Porque lo fantástico descree de los dogmas, los prejuicios, las supuestas verdades impuestas por la sociedad y, al contrario, afirma esa gran libertad que es el escepticismo. De ahí el efecto de duda que se crea en el lector entre una explicación racional o irracional del fenómeno anormal que resquebraja, sutilmente, el cuadro realista creado por la ficción. En pocas palabras, lo fantástico es un escepticismo creativo, que utiliza la imaginación como arma. Para penetrar lo real, hay que deshacerse del cascarón añejo de las representaciones colectivas. Si bien los teóricos difieren en las formas de suscitar este efecto en el lector, coinciden sin embargo en que tal es el objetivo de la literatura fantástica. También es unánime la distinción con lo maravilloso, pues este género no cuestiona nuestra representación mental de la realidad; antes bien, crea un mundo ajeno al nuestro –en general remoto–, en que los fenómenos sobrenaturales son la norma y conviven en armonía con guiños a nuestra cotidianeidad. ¿Y el realismo mágico? En apariencia recrea un cuadro realista –como la literatura fantástica–; sin embargo, pronto nos damos cuenta de que en él los elementos transgresores resultan banales, de manera que no sorprenden a ninguno de los personajes. Es decir, no entran en conflicto con nuestra visión de lo real. En ese mundo híbrido los elementos sobrenaturales cumplen una función estética, en el mejor de los casos metafórica. No se pone en crisis la realidad, se intenta traducir, con humor y desenfado, cierta realidad latinoamericana[1]. Por su parte, la ciencia ficción refrenda nuestra representación racional de las cosas: no cuestiona, sino que se basa en el potencial del paradigma científico. Lo fantástico se fundamenta en el terreno antagónico: el de la intuición, la imaginación creadora y lo sensorial, es decir, todas las facultades de conocimiento sometidas a la dictadura (falible) de la razón. Naturalmente, esto no implica ninguna jerarquía entre los tres géneros, aunque sí los distingue. 

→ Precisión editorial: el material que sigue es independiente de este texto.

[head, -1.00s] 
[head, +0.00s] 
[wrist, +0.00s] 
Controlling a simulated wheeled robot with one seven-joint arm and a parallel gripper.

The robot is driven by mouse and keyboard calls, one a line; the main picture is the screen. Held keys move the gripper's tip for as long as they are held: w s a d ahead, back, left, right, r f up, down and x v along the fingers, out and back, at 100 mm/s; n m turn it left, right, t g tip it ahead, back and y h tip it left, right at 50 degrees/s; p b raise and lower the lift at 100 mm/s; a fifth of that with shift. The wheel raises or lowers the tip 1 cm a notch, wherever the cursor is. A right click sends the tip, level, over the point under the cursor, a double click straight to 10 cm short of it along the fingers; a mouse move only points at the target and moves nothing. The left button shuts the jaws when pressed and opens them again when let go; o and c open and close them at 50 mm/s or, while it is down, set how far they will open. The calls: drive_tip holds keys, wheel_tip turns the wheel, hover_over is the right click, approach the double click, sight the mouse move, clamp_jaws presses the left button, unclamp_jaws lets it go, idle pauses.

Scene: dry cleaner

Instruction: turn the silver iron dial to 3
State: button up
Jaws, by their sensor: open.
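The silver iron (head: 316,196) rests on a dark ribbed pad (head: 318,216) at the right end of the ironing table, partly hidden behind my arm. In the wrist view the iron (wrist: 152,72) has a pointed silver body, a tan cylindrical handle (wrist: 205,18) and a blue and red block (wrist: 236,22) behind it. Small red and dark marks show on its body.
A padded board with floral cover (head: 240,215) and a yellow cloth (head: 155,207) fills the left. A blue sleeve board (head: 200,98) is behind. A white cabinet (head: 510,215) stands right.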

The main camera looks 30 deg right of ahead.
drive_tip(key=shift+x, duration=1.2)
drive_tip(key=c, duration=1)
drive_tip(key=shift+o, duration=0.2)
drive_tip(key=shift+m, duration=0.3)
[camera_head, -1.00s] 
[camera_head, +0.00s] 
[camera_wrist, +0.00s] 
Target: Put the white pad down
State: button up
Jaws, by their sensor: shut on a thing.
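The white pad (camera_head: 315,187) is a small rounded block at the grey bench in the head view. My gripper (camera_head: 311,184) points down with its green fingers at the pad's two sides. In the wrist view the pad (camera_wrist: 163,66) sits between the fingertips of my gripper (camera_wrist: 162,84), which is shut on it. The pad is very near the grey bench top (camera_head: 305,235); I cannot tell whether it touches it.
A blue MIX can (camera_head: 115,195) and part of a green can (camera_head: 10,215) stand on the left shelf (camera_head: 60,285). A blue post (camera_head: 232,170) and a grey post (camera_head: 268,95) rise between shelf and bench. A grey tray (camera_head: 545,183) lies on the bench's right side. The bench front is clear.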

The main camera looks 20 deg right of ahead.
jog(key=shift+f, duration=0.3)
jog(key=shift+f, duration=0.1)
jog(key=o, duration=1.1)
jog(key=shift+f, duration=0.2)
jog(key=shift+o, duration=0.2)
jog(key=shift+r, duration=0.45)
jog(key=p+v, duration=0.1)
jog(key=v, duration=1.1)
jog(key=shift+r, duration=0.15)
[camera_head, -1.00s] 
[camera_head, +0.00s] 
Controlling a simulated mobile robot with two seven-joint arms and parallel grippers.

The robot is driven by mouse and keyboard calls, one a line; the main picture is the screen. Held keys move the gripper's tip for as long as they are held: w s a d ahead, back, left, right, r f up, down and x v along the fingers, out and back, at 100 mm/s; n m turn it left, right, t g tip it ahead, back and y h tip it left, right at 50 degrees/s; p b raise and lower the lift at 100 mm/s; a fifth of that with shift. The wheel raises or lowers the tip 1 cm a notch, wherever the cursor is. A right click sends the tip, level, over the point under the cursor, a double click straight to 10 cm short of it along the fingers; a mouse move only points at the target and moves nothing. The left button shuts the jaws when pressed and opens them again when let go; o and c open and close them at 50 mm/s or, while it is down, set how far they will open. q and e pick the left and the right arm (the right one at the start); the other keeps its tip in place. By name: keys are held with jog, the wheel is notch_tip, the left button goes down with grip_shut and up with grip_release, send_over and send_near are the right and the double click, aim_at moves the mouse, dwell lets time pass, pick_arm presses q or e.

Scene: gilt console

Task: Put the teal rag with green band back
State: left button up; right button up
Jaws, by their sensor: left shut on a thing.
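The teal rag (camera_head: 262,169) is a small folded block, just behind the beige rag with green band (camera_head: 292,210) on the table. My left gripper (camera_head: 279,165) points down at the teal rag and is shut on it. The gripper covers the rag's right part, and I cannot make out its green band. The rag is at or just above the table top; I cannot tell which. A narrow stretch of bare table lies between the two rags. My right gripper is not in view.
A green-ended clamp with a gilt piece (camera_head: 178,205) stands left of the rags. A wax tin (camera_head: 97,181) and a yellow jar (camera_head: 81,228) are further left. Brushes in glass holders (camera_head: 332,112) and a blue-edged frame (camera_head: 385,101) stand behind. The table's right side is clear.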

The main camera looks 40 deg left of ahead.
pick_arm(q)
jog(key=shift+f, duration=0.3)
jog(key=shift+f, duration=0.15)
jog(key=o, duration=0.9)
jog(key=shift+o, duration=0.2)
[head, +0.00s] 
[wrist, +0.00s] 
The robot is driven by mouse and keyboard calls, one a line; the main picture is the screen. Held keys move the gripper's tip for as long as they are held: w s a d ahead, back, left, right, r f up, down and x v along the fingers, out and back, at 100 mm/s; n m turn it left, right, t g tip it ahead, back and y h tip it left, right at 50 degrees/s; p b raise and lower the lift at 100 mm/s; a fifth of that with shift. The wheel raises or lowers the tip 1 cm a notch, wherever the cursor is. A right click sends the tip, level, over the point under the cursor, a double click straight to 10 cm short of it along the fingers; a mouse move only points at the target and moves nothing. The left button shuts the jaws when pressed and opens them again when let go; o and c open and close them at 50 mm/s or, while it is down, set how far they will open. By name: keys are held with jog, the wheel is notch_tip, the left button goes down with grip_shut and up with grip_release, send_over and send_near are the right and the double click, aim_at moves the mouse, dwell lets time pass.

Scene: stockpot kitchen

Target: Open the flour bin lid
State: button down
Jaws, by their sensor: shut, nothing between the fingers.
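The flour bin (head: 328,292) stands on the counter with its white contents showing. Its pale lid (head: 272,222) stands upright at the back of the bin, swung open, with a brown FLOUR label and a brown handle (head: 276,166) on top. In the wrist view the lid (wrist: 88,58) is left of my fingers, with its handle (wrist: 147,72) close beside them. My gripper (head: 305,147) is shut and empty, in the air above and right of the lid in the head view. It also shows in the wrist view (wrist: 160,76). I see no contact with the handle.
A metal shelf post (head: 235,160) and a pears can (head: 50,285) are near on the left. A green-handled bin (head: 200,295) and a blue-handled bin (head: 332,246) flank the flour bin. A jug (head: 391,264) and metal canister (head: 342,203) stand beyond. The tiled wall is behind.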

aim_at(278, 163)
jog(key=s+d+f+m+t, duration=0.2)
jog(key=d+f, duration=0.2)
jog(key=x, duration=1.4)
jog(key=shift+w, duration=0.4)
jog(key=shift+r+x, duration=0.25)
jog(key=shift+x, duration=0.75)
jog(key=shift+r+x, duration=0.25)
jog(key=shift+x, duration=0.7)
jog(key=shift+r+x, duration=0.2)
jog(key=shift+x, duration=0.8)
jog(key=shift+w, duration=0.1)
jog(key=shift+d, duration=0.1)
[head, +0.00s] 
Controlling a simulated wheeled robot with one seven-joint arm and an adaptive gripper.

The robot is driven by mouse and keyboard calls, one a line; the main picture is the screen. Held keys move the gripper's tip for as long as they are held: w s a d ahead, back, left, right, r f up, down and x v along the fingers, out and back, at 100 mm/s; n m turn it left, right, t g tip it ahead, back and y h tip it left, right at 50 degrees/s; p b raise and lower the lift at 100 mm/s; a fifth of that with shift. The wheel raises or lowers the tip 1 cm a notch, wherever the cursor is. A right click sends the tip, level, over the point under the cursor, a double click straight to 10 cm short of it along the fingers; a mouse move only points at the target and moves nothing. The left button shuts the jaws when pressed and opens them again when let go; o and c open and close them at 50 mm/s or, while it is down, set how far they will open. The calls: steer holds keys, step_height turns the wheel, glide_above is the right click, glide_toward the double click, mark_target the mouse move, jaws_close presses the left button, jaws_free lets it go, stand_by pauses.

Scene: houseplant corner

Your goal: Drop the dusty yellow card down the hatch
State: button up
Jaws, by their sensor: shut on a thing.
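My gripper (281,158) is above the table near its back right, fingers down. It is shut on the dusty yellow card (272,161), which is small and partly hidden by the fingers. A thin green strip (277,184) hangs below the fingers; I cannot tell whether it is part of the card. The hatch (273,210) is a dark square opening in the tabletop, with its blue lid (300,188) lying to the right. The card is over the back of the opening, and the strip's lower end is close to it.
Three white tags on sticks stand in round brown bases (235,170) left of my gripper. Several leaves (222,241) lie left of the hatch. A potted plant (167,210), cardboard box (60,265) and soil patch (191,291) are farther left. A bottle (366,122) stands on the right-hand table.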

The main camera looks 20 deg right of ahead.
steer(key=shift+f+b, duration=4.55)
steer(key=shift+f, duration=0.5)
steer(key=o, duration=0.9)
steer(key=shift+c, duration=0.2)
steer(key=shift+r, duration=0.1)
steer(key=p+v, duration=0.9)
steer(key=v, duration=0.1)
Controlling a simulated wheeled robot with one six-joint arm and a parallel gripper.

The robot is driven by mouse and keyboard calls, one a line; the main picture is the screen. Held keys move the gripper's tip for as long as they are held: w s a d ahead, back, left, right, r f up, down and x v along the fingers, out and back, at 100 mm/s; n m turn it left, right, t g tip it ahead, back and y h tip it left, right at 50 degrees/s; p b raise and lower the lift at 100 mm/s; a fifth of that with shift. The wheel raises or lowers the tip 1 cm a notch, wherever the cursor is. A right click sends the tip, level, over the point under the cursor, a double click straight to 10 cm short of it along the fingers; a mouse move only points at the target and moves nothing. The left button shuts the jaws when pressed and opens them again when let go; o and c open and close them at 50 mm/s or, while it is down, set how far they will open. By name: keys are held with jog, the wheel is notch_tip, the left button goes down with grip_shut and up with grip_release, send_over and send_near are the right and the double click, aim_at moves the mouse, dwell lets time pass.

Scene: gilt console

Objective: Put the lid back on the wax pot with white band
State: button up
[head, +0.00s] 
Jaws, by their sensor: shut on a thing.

Por lo demás, el alcance filosófico de lo fantástico intensifica el goce estético de su literatura, que pasa por el redescubrimiento de la extrañeza, pues La costumbre nos roba el verdadero rostro de las cosas (Montaigne). Quitar el velo y deslumbrarnos, esa es la función del cuento fantástico. En el plano literario, se caracteriza por crear variantes e innovar así los tópicos fantásticos, mostrando la fecundidad de sus motivos, para no caer en lo predecible y atentar, paradójicamente, contras sus propios principios.
En el origen está el misterio y, frente a él, el hombre experimentó alguna vez el asombro. Bajo capas y capas de teorías, tradiciones y autoridades epistemológicas, como las científicas, late aún el enigma. Algo difícil de aceptar en la era científica. Creemos saber porque otros nos han persuadido de ello y la tradición –autoritaria– nos conforta. ¿No es ingenua la recepción pasiva de ideas, formas preconcebidas, dogmas? Peor aún, ¿no es una ingenuidad soberbia, intransigente, como la de los Sofistas, que creían saberlo todo?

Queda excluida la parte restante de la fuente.